Order Management Software

In 2002 Barnes & Noble asked us to help design and implement their new order management system. This was in preparation for the upcoming Holiday season and the concern was not being able to keep up with the ordering demands of their internet customers. The single monolithic Unix server couldn’t keep up, couldn’t scale, and was being manually tweaked on a 24 hour basis to keep the business running.

The replacement system would be geographically distributed and would easily scale horizontally, and allow for quick and agile expansion for the future.

We built this system on top of the “Order Fulfillment System” that we had built prior. It tied together multiple geographic deployments of the “Order Fulfillment System”, around 10 or so, with real-time order status synchronization from each fulfillment system.

We were extremely successful with this project and were able to complete on time and meet the holiday demand. This gave B&N breathing room to continue growing out their online presence which increased sales over time and allowed the customer base to grow.

Dozens of services were used to asynchronously process the orders, a poor man’s micro-service architecture. We had a direct feed from the web site via SQL Server 6.5 replication. We used a stored procedure that would put in bound orders into an MSMQ queue that would kick off the various processes. Email, credit cards, inventory allocations, shopping to geographically distributed fulfillment centers etc.

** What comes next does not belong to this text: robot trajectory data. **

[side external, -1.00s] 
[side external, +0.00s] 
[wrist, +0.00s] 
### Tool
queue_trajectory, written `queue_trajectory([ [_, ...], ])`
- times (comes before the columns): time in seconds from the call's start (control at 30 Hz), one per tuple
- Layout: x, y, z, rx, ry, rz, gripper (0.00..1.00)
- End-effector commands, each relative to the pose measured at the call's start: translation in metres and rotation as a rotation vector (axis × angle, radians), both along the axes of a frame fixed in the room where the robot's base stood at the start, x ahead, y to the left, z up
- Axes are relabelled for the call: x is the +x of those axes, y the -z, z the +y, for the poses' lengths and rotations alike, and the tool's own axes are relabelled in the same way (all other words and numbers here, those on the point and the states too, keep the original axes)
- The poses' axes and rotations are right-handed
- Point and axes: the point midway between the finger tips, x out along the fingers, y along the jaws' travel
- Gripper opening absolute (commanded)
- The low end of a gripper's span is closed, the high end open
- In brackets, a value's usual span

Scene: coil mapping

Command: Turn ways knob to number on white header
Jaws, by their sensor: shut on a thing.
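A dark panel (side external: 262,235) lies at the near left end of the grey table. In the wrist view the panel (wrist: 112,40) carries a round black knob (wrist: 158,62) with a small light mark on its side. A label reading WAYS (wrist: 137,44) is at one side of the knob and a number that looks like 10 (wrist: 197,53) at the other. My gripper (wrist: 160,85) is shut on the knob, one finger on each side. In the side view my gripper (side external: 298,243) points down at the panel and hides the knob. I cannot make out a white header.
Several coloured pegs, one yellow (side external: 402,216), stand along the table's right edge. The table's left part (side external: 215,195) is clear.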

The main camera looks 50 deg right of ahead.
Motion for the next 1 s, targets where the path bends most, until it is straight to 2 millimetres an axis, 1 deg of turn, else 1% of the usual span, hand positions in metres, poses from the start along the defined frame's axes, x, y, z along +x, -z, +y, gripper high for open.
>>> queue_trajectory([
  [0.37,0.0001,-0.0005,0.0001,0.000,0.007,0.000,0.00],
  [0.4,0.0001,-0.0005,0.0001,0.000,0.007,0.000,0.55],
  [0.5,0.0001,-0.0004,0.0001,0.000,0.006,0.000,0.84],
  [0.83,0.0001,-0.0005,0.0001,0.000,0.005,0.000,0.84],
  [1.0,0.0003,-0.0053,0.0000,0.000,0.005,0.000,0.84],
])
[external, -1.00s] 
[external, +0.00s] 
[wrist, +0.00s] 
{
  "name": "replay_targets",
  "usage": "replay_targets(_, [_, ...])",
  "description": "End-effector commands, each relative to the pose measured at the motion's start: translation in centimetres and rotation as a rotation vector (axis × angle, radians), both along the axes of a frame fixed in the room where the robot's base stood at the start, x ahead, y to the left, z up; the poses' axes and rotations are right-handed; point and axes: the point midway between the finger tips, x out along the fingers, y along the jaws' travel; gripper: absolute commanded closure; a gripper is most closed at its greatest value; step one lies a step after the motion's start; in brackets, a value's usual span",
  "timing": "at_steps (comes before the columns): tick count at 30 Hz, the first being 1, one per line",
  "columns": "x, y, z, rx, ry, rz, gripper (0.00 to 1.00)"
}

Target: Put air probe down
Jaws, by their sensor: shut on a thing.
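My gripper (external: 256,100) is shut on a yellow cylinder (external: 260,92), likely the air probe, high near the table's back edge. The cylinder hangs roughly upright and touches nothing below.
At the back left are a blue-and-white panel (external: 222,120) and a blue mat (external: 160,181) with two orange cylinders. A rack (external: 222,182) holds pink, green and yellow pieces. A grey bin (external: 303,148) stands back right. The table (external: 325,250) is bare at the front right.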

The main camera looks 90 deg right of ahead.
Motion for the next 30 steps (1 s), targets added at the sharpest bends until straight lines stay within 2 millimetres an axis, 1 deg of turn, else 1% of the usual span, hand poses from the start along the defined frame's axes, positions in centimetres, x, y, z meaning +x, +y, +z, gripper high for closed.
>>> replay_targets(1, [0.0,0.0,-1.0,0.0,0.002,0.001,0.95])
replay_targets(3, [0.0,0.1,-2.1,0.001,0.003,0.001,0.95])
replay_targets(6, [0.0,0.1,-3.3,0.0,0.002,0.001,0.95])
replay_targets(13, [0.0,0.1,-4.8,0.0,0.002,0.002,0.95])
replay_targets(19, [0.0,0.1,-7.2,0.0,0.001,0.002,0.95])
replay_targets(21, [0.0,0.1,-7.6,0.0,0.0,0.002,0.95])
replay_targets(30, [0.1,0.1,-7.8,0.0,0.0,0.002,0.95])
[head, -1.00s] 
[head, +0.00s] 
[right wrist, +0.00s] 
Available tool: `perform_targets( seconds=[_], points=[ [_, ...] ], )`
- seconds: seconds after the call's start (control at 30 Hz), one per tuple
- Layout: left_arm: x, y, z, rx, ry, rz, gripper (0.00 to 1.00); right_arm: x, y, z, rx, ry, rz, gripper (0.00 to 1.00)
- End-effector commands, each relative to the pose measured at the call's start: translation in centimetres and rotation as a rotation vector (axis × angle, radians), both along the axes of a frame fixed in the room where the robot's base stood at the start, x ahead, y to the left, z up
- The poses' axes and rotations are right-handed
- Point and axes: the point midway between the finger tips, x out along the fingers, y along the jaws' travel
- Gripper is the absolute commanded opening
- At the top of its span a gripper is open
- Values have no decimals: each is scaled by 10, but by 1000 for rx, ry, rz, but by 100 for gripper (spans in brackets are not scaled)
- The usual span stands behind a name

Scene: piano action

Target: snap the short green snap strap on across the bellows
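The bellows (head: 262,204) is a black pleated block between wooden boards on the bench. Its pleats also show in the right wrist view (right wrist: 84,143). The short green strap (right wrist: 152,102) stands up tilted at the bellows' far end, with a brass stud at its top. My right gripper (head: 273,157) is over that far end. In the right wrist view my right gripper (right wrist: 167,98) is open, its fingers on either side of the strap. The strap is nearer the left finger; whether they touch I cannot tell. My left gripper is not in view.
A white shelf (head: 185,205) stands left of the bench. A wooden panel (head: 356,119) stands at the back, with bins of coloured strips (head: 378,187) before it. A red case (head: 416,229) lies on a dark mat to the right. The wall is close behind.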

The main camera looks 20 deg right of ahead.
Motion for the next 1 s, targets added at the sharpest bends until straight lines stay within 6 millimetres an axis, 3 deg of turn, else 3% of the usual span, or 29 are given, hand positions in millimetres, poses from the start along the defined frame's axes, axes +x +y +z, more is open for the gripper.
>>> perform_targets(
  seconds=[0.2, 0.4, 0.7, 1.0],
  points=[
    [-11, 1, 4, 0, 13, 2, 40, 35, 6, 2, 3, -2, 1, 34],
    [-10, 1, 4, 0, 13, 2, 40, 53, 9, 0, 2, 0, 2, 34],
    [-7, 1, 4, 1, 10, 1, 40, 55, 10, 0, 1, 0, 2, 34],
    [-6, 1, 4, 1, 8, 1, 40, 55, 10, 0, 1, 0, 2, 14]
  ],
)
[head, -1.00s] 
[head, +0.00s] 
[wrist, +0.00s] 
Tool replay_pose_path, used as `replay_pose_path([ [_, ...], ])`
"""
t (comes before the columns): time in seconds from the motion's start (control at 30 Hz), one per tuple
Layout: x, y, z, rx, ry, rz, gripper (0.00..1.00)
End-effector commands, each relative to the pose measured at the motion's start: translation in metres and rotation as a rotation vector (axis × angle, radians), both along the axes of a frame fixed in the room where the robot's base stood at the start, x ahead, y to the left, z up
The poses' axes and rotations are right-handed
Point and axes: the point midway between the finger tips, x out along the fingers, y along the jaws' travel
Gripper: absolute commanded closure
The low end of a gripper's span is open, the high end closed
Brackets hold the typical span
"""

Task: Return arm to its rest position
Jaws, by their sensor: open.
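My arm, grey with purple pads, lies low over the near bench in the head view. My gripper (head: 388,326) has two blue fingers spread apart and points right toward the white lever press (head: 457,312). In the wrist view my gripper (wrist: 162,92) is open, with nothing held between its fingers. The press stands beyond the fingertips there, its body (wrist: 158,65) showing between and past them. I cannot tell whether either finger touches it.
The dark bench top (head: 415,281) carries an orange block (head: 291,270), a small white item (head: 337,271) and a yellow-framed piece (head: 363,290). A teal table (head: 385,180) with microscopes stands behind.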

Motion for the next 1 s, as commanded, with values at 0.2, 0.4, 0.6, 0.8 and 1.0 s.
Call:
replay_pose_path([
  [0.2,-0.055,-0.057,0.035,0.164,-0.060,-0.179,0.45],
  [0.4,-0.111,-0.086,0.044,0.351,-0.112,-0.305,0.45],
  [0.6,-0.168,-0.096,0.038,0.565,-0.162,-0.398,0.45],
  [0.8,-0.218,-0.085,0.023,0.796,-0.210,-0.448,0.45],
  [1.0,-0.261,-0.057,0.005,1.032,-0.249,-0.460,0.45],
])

We developed a framework that would allow several developers to work in parallel and to rapidly build and deploy the various VB6 services. The VB6 services were deployed as generic applications on a Wolfpack cluster, Microsoft’s initial implementation of their application clustering service. The VB6 services interacted with MTS, Microsoft’s initial COM+ offering, components and used DTC to integrate the MSMQ and MTS transaction logic.

4 clustered SQL server deployments were used as the central data repository (2 for reporting purposes, 1 for CRM / order management, and 1 for fail-over). The primary CRM / order management cluster synchronizes data with the 2 reporting clusters.

4 clustered application server deployments were used to orchestrate the order processing. MSMQ was used to manage the workflow via a proprietary ESB (Enterprise Service Bus). The order processing workflow was broken down into several synchronous / asynchronous sub-processes which were then each distributed across several queues to sustain the throughput. The system was extremely scalable in the fact that if any sub-process required more processing or if there were a larger than normal influx of orders for the Christmas season, more queues could be added for the sub-process. When an application server reached its maximum throughput, a new application server could be added with its own set of processing queues, and the existing load could then be split.

Upon completion of this project we were seeing the following transaction statistics

  • 150K+ order confirmation e-mails per day
  • 500K+ item sourcing and inventory allocation transactions per day
  • 1000K+ item / order status change transactions per day
  • 10000K+ OLTP to OLAP synchronization transactions per day
  • 100K+ CRM transactions per day
  • 10000K+ inventory update transactions per day

Staff Notification Software

In 2000 Barnes & Noble asked us to help design and implement a back office email system that would be used to notify internal staff of various events occurring within the ordering process. I developed the service using component architecture with the intent of reuse for multiple developers.

By giving real-time notifications to staff they were able to react to ordering events quicker increasing customer satisfaction.

This system was developed as a clustered service on Windows NT 5.0 using SQL Server 6.5 as the back-end. The service received messages off of an MSMQ message queue, formatted the emails, then sent them out via SMTP through Microsoft Exchange.

The service itself was done in such a way as to allow other developers to easily create their own services based upon a set of base classes and interfaces. A developer needed only to develop a COM component and pass in the identifier to the service on the command line. The queuing logic and transactions were all orchestrated from within the service itself so developers didn’t need to understand the nuances of MSMQ, transaction boundaries, etc.